• **Direction**: Return only the number of lines in the entries below that hold the word "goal".

Records from a data collection
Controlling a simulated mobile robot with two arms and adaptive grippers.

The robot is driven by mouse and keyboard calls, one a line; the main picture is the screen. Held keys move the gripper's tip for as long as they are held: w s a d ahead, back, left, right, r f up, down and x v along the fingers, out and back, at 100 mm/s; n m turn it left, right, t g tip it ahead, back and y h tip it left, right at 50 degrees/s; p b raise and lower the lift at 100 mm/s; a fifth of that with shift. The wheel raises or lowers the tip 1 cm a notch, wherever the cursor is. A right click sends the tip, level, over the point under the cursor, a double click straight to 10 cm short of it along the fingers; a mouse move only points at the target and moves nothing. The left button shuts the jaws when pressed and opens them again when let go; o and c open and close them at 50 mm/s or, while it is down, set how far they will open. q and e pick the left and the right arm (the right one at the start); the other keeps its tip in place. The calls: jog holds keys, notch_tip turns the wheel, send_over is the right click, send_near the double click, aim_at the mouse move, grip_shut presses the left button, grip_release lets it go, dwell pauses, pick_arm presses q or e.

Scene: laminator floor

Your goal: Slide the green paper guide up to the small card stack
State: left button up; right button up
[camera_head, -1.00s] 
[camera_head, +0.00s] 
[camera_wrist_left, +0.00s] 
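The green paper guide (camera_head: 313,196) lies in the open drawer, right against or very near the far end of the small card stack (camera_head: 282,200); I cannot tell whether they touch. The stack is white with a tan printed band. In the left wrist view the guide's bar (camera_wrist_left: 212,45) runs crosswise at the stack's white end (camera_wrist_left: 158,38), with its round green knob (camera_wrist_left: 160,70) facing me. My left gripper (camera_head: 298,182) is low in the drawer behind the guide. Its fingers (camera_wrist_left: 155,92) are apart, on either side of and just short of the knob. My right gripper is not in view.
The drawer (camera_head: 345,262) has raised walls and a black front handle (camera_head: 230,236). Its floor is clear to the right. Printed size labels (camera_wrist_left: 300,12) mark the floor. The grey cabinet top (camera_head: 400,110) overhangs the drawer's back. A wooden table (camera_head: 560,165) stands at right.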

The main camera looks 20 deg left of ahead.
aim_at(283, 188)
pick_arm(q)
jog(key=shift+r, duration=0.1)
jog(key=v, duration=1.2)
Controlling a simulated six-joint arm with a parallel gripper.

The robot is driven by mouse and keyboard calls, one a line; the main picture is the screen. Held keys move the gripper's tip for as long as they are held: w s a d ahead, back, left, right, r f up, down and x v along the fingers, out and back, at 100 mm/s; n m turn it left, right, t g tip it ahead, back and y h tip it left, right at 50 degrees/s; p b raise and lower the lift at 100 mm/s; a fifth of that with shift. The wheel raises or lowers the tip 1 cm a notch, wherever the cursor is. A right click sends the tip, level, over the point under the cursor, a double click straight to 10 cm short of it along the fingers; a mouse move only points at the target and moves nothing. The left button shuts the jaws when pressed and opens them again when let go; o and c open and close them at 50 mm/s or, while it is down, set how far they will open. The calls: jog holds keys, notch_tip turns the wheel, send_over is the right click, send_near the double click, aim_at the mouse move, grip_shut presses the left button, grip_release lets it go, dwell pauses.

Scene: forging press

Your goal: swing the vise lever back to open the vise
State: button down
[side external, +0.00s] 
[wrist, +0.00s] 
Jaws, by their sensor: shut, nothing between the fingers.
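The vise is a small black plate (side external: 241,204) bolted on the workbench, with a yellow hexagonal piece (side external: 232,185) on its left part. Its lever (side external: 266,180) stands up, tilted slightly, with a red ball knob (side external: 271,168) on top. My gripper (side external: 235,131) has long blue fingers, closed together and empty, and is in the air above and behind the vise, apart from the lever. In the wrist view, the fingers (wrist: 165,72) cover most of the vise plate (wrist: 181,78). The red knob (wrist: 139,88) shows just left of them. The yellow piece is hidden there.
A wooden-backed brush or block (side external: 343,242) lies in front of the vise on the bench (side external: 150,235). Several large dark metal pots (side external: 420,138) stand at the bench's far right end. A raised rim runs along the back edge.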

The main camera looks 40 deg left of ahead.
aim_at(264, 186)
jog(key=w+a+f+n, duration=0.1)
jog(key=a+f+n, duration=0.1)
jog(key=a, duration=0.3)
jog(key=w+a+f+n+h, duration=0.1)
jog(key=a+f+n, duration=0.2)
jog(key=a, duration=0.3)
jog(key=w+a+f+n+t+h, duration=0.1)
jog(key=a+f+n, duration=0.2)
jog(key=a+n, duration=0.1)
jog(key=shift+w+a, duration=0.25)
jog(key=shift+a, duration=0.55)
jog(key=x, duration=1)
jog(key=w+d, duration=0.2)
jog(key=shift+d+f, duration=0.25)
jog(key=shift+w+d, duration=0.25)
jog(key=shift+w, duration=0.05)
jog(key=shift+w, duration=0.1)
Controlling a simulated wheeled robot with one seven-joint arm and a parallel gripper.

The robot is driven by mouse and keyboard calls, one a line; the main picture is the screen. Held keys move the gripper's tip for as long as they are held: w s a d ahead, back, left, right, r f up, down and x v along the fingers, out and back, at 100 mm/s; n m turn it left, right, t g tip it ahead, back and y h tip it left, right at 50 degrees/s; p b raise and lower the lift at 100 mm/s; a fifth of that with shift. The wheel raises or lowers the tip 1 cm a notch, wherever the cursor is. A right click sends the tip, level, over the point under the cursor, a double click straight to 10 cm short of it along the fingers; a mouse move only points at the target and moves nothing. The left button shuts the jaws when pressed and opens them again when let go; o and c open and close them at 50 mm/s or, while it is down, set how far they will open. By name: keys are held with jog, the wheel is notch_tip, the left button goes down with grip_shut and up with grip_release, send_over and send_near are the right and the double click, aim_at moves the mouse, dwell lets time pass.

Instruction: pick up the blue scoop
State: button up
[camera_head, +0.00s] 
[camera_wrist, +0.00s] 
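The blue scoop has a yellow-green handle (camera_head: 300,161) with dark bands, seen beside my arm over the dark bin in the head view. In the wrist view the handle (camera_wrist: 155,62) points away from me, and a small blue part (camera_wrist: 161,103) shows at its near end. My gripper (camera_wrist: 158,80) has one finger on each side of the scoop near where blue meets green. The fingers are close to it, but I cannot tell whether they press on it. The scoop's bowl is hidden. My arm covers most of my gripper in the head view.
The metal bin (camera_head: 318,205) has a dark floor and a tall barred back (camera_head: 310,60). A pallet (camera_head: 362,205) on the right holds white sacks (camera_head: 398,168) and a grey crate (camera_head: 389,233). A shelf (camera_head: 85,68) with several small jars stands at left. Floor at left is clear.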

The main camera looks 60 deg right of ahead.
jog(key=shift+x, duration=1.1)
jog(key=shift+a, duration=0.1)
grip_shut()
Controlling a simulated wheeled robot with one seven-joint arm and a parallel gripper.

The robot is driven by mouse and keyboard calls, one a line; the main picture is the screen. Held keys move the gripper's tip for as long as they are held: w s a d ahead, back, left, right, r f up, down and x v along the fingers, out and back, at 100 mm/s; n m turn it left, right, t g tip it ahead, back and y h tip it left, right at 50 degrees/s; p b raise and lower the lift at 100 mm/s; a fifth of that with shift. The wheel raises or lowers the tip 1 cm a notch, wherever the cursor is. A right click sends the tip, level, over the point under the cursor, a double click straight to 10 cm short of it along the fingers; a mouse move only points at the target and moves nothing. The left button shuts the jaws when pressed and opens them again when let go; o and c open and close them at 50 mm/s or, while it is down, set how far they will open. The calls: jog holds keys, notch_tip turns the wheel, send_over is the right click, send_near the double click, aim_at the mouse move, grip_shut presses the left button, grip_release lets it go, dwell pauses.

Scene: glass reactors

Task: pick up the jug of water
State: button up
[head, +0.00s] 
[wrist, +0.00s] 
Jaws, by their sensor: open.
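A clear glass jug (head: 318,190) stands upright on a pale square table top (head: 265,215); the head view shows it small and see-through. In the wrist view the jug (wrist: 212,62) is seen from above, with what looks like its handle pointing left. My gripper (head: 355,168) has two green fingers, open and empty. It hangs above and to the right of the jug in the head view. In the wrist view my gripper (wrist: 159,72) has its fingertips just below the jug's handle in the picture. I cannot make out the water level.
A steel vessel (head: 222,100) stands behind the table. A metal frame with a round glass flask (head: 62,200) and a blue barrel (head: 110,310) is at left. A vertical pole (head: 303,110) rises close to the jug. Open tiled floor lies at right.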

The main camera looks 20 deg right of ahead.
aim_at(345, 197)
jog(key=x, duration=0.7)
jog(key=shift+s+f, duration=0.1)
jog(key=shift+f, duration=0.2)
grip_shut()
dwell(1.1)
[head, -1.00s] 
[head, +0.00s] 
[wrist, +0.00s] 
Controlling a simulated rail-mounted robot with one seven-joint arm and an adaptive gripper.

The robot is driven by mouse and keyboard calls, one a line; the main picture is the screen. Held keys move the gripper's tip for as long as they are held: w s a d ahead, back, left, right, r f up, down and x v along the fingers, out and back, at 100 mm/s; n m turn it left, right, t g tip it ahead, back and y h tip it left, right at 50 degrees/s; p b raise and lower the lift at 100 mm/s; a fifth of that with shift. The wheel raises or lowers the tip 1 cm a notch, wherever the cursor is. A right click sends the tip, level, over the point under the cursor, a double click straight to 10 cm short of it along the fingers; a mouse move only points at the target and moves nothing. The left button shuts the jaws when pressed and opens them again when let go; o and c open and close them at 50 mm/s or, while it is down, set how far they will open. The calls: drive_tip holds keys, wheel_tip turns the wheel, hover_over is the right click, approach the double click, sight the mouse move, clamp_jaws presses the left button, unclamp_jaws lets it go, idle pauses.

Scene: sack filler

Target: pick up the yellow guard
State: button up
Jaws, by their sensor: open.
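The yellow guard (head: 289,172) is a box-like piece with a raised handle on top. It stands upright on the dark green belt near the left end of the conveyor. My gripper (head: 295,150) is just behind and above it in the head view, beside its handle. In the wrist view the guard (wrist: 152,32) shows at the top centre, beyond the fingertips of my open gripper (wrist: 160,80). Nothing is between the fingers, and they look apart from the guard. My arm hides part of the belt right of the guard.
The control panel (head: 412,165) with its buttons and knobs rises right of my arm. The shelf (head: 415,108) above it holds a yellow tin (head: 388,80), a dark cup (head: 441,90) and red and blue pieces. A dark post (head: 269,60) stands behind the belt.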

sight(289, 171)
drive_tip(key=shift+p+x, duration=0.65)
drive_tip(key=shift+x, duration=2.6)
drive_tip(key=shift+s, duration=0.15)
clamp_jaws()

• **Reply**: 2